I keep on trying and trying to think why this is. Why am I so unactive? How could I have spent -- for goodness sake -- close to seventeen years by now, if you include my three years of college, studying and studying and writing and writing, and not doing anything -- or, really, only doing a very negligible amount -- with all this stuff? I just store it up. Store, store, store.
It does make me think of another passage of Little Dorrit, which I'll end this entry by sharing with you:
"Fanny has adapted herself to our new fortunes with wonderful ease...
"This reminds me that I have not been able to do so, and that I sometimes despair of ever being able to do so. I find that I cannot learn. ... I am so slow that I scarcely get on at all. As soon as I begin to plan, and think, and try, all my planning, thinking, and trying go in old directions, and then I remember with a start that there are no such cares left, and that in itself is so new and improbable that it sets me wandering again...

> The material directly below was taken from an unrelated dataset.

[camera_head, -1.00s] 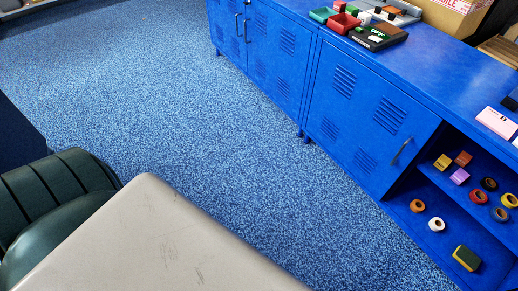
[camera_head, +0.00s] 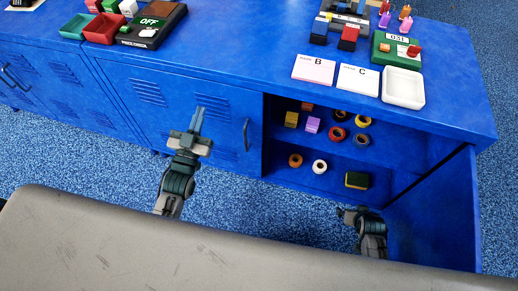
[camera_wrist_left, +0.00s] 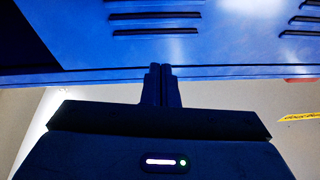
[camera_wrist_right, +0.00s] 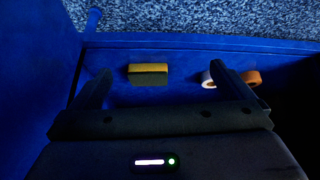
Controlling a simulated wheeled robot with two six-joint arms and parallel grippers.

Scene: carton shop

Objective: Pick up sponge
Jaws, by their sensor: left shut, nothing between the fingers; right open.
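The sponge (camera_head: 357,180), yellow and dark green, lies on the lower shelf of the open blue cabinet, toward its right side. In the right wrist view the sponge (camera_wrist_right: 148,74) shows ahead, between the fingertips and nearer the left one. My right gripper (camera_wrist_right: 169,88) is open and empty; in the head view it (camera_head: 350,211) is low in front of the cabinet opening, just below the sponge. My left gripper (camera_head: 198,120) is shut and empty in front of the closed cabinet door; in the left wrist view its fingers (camera_wrist_left: 161,70) are together near the blue louvred door.
An orange tape roll (camera_head: 295,160) and a white tape roll (camera_head: 319,167) stand left of the sponge. The upper shelf holds several tape rolls and small blocks (camera_head: 312,125). The open door (camera_head: 440,215) is at the right. Trays and cards (camera_head: 314,70) lie on the cabinet top.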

"It is the same with all these new countries and wonderful sights. They are very beautiful, and they astonish me, but I am not collected enough -- not familiar enough with myself, if you can quite understand what I mean -- to have all the pleasure in them that I might have. What I knew before them, blends with them, too, so curiously. For instance, when we were among the mountains, I often felt... as if the Marshalsea must be behind that great rock; or as if Mrs. Clennam's room where I have worked so many days, and where I first saw you [Arthur Clennam], must be just beyond that snow. Do you remember one night when I came with Maggy to your lodging in Covent Garden? That room I have often and often fancied I have seen before me, travelling along for miles by the side of our carriage, when I have looked out of the carriage-window after dark. We were shut out that night, and sat at the iron gate, and walked about till morning. I often look up at the stars, even from the balcony of this room, and believe that I am in the street again, shut out with Maggy."